--- Exercise details ---
Wherever "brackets" appears in a line, copy that line.

○ ○ ○ ○ ○ ○ ○

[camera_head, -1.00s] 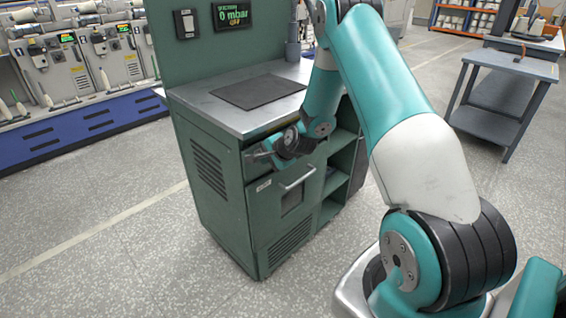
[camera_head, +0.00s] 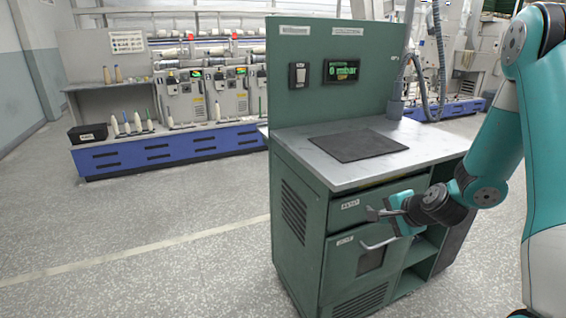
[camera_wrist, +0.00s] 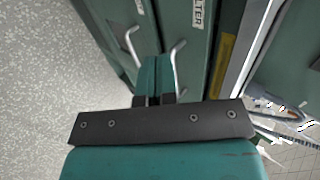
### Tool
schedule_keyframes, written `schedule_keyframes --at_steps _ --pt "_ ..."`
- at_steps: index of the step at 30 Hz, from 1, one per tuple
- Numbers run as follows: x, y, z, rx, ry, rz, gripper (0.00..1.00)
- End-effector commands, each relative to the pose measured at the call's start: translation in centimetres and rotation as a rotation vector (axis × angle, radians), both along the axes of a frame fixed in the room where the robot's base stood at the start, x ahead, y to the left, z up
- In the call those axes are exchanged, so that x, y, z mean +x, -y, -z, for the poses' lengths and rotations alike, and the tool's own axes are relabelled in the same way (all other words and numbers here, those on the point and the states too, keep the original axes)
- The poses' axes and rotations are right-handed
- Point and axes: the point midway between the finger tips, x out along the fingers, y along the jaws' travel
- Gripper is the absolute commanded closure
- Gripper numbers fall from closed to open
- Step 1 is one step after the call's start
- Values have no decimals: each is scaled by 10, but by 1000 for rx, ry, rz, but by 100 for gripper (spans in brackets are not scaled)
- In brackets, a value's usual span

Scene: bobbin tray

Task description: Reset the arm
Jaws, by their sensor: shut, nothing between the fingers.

○ ○ ○ ○ ○ ○ ○

--- Output for this task ---
- Values have no decimals: each is scaled by 10, but by 1000 for rx, ry, rz, but by 100 for gripper (spans in brackets are not scaled)
- In brackets, a value's usual span

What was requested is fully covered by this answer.